Herr Seldte, den er sich zum Muster nahm,
Als der auf Berlin gezogen kam,
Der spuckte auch mal so große Bogen
Und ist dann still abgezogen.

Herrn Steidle könnte noch mehr passieren.
Denn in den Wiener Proletenquartieren,
Da kann ihm Hören und Sehe vergehn!
Das haben wir letztes Jahr gesehn.

Vom Schutzbund wird wohl Herr Steidle in Wien
Die vorschriftsmäßigste Dresche beziehn.
Denn diesmal hilft ihm auch kein Herr Schober.
Viel Glück, Herr Steidle, zum 7. Oktober!

Das pseudofolkloristisch lächerliche Auftreten der Heimwehrparamilitärs soll aber unter keinen Umständen über die politische Gefahr hinwegtäuschen, so hat neben dem Tiroler Heimwehrführer Richard Steidle auch der „erste Bundesführer“ Ernst Rüdiger von Starhemberg die Errichtung einer offen faschistischen Diktatur gefordert.
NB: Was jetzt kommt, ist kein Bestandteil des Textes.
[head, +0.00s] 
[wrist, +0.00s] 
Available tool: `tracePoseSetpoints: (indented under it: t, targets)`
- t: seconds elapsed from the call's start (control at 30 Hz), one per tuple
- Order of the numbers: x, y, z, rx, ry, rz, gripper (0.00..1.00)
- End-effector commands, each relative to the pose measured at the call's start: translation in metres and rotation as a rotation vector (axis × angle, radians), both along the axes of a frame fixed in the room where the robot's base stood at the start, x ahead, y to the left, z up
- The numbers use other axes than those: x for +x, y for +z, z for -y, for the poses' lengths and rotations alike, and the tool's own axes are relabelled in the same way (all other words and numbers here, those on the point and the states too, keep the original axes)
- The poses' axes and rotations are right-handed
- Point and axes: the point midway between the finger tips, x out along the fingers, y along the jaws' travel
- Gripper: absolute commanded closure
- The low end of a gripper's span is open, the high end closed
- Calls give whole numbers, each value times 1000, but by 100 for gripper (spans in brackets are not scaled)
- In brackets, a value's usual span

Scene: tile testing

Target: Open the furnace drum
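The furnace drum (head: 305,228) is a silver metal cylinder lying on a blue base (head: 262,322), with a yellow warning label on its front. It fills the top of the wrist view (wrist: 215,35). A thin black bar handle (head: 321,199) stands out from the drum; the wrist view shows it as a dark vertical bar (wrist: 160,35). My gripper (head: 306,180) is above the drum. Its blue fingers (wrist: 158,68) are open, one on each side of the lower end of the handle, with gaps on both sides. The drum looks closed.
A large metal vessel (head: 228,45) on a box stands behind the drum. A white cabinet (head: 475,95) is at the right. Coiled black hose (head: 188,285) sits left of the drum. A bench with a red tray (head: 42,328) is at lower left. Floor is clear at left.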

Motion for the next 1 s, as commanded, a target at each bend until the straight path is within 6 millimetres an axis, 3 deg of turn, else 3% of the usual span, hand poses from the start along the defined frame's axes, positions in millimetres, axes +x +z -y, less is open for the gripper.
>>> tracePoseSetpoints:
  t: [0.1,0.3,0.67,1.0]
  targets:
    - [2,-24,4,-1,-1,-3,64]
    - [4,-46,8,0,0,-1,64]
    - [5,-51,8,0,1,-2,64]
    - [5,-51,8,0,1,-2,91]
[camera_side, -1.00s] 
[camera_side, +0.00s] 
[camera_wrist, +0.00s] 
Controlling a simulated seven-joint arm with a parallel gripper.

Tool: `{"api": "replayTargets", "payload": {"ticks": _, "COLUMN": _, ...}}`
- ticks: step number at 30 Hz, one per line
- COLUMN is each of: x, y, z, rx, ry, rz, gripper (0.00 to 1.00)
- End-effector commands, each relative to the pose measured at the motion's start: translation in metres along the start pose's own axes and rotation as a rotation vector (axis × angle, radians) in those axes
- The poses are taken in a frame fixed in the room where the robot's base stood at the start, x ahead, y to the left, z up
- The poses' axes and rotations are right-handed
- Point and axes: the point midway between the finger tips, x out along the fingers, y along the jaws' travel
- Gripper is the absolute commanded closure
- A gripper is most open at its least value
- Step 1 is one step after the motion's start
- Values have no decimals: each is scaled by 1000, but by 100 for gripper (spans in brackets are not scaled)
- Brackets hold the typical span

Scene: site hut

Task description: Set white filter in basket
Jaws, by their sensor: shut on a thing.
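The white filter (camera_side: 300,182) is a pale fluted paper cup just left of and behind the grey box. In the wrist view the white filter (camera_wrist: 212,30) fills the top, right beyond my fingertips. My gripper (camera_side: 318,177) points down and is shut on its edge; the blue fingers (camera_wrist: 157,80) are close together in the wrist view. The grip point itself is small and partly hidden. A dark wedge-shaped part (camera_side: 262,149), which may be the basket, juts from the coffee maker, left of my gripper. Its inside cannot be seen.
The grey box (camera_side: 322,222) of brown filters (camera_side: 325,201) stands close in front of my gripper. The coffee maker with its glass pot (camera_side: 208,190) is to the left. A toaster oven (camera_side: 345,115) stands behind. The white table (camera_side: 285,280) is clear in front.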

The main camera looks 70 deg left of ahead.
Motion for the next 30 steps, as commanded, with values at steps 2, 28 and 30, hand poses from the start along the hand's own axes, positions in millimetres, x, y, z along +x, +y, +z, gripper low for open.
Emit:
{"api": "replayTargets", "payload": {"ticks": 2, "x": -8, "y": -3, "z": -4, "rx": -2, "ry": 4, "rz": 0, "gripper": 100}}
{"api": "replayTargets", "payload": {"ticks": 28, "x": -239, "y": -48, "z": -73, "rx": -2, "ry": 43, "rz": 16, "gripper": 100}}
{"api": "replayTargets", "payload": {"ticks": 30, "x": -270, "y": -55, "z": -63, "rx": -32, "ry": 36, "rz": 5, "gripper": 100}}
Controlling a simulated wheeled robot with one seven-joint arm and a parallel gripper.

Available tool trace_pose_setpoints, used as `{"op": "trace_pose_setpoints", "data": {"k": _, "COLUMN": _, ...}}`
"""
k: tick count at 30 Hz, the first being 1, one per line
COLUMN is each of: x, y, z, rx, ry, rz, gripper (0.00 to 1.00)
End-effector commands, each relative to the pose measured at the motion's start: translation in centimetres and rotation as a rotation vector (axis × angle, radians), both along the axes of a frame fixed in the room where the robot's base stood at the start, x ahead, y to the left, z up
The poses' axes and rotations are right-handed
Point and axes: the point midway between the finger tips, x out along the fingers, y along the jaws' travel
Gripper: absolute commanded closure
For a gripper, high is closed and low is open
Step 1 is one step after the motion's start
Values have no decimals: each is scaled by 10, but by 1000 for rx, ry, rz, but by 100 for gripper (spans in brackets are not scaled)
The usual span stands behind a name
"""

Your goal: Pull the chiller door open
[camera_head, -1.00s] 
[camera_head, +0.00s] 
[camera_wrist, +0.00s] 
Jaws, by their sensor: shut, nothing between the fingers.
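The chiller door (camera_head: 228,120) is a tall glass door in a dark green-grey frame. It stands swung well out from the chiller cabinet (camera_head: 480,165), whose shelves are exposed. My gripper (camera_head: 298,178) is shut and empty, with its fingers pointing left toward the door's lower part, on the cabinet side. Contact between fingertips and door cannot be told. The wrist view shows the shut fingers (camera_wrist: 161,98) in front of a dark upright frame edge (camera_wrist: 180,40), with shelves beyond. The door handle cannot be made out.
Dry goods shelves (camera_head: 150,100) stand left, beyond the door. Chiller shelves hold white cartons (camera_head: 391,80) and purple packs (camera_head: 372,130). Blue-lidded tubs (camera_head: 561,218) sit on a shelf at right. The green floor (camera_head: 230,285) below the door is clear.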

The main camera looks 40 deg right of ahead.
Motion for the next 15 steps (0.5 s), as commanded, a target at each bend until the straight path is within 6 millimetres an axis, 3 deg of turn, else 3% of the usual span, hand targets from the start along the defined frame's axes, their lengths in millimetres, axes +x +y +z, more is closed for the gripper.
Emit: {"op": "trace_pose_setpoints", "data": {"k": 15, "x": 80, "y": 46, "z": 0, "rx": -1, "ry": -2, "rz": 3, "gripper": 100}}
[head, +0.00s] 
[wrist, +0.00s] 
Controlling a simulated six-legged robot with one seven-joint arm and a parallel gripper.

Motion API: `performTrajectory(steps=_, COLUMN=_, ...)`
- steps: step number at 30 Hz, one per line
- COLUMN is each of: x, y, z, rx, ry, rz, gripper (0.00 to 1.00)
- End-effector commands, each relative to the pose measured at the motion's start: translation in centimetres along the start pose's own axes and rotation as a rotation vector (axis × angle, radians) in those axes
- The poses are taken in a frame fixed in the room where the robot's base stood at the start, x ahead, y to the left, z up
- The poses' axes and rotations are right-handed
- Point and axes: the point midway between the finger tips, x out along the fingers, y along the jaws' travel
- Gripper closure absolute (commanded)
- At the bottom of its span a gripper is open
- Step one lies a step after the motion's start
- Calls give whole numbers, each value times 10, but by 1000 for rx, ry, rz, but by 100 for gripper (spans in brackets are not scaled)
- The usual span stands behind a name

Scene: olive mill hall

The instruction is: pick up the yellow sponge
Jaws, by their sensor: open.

Erich Weinert deshalb 1930 in „Heimwehrstab“:

Gott erhalte, Gott beschütze
Österreichs Heldengalerie!
Hahnenschwänzel an der Mütze,
Wacht die Heimwehr spät bis früh!
Kikeriki!

Wie die Steiermärker Leuen
Fraßen sie den roten Wurm,
In der schönen, in der neuen,
Grauen Sonntagsuniform.

Und auf allen Denkmalstreppen
Standen sie mit Vollbehang,
Diese kostümierten Deppen;
Und sie standen stundenlang.

Jeder hatte sich sein Glanzblech
An den Jägerhut geklemmt;
Jede Jacke war mit Stanzblech
Und dergleichen überschwemmt.

Mit dem Siegespreis am Gürtel
Gingen sie zur Wahl in Front.
Aber im Proletenviertel
Hat man sie nicht sehn gekonnt.

Schade, dass man die Kadetten
Nirgends sah im Volkstumult!
Nämlich die Proleten hätten
Sich vor Lachen vollgestrullt.

Doch so komisch die auch wirken,
diese Deppen sind brutal!
Hinter diesen Kümmeltürken
Stehen Papst und Kapital!

Hier genügt es nicht, zu spotten,
Österreichischer Prolet!
Sowas gilt es auszurotten,
Bis der ganze Spuk verweht!

Stellt sie auf im Wurstelprater,
In papierener Szenerie!
Denn im Kasperletheater
Ist der einz’ge Platz für die!
Kikeriki!

Zitiert nach Erich Weinert: Ein Dichter in unserer Zeit. Aufsätze aus drei Jahrzehnten, mit Zwischentexten von Willi Bredel, Verlag Volk und Welt, Berlin 1960, 21 – Erich Weinert: Gesammelte Gedichte 1919–1953, 6 Bände, Aufbau-Verlag, Berlin-Weimar 1970–1976: Band 2, 431, 440–445; Band 3, 142f., 201f., 491f.; Band 4, 141f.